Vamos a referirnos ahora a una problemática que planea desde el principio en este magno libro.

¿Se puede considerar filosofía la propuesta de la razón poética de Zambrano? Pedro Cerezo, en el texto inicial del libro “Obertura: la otra mirada”, después de señalar que “la obra de María Zambrano pertenece por derecho propio a la cultura filosófica universal”, concluye que “no es propiamente Filosofía sino un mixto indefinible de pensamiento, poesía y religión”. No parece ser la razón el recurso de la filósofa al lenguaje poético ni que encuentre inspiración en los mitos logrados por la imaginación creadora, porque en ese caso tampoco sería Nietzsche filósofo. La clave no se encuentra tal vez en el uso de un lenguaje no conceptual sino en la referencia a la fe religiosa, que ya desde Hegel y Marx ha sido considerada como una forma de alienación y el contrapunto a una modernidad que la había eliminado de su horizonte.

Desde la declaración inicial de que la obra de Zambrano “no es propiamente filosofía”, se van desgranando en el libro definiciones del pensamiento de la filósofa, ligadas a lo religioso — “existencialismo cristiano”, “existencialismo gnóstico” e incluso “cátaro” o, siguiendo a Ana Bungaard, “religión poética de carácter místico”—. Este “existencialismo cristiano” se clarifica en el interesante inédito que encabeza el capítulo IV, “La agonía de Europa”, en el que Cerezo afronta la actual agonía europea desde la esperanza zambraniana. El “existencialismo cristiano” de la filósofa consistiría en una religión del espíritu que creyese en la dignidad sagrada de la persona, desde una razón abierta a otras razones del corazón. Religión del espíritu opuesta a la violencia, tanto de una fe monoteísta, como a la uniformización de las conciencias en nombre de la ciencia, el progreso o las utopías revolucionarias; así como de los ídolos actuales: el poder, el dinero o el placer, exaltados hasta el paroxismo.

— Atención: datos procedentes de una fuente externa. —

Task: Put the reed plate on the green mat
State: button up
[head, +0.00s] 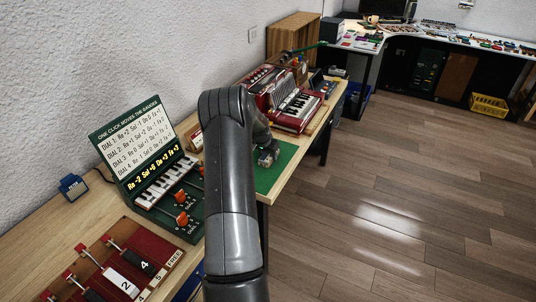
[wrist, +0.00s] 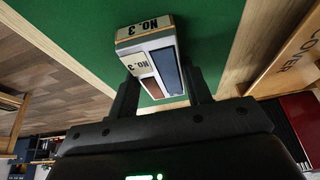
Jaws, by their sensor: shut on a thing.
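The reed plate (wrist: 152,62), a small pale block marked NO. 3 with a blue and a brown inset, is between the fingers of my gripper (wrist: 163,88) in the wrist view. My gripper is shut on it. The green mat (wrist: 80,22) spreads behind the plate in that view. In the head view my gripper (head: 267,156) is over the green mat (head: 275,178), near its far part; my arm hides the mat's left part. I cannot tell whether the plate touches the mat.
A red accordion (head: 292,104) stands just beyond the mat. A green dial panel with small keys (head: 168,180) and a red board with numbered levers (head: 120,262) are on the bench to the left. The bench's front edge runs close along the mat's right side.

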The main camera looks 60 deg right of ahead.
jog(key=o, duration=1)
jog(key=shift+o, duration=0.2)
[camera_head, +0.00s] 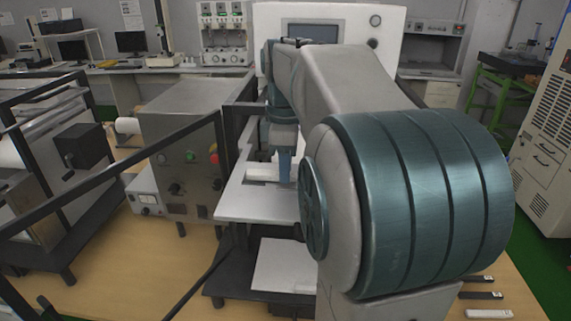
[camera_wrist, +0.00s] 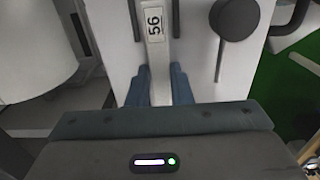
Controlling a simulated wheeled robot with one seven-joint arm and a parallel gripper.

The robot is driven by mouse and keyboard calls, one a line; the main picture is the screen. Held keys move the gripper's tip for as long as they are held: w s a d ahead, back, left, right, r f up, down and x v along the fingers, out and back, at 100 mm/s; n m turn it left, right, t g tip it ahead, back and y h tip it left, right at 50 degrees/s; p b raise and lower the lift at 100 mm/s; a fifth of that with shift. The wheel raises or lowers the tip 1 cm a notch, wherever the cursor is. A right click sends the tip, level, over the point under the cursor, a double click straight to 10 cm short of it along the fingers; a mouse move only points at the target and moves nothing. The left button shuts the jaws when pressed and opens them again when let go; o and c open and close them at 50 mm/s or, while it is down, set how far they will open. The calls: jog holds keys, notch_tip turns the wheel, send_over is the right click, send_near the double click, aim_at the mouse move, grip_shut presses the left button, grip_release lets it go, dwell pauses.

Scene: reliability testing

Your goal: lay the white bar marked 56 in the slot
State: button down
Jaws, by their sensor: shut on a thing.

Sin negar el acertado enfoque de Pedro Cerezo acerca de la existencia de una posible religión del espíritu en el pensamiento de Zambrano, pensamos que no es motivo suficiente para etiquetar su pensamiento, bajo el paraguas de la religión cristiana. Sin duda Zambrano había sido educada en ella y se apoyaba en no pocas ocasiones en sus revelaciones; como también lo hacía en los mitos surgidos del conocimiento poético. No desechaba ninguna forma de experiencia de la vida humana; pero no se consideraba una pensadora religiosa ni mucho menos una teóloga. Lo que ella pretendía era reivindicar la matriz — el lugar del sentir originario— desde donde habían surgido no sólo cualquier tipo de revelación, sino cualquier fruto de la imaginación creadora, porque todo ello formaba parte de una experiencia humana imprescindible.

Es por ello que ya, desde fecha temprana se aproxima a Massignon y a la mística sufí, quizá porque la existencia de la imaginación creadora, que ella buscaba sustentar, se movía de forma más libre en una civilización que aún no había clausurado la trascendencia. Ese camino es el que recorre desde mediados de los años 50, a través de una fenomenología sobre los sueños y el tiempo, que desarrolla la razón vital orteguiana hacia un territorio del inconsciente, liberado de los barrotes con los que Freud lo había encarcelado y que atesora la fuente de la inspiración creadora que da acceso a las entrañas y al sentir originario. Zambrano quería fundamentar que el conocimiento, transmitido vía inspiración, tenía una dimensión universal y seguía actuando en el ánimo del hombre contemporáneo, mediante “una inspiración” contraria.

Este calificativo de la autora como pensadora cristiana, no afecta sin embargo a la enorme riqueza de los análisis que Pedro Cerezo vierte en esta obra, ya indispensable para aproximarse a todos los matices del pensamiento de María Zambrano.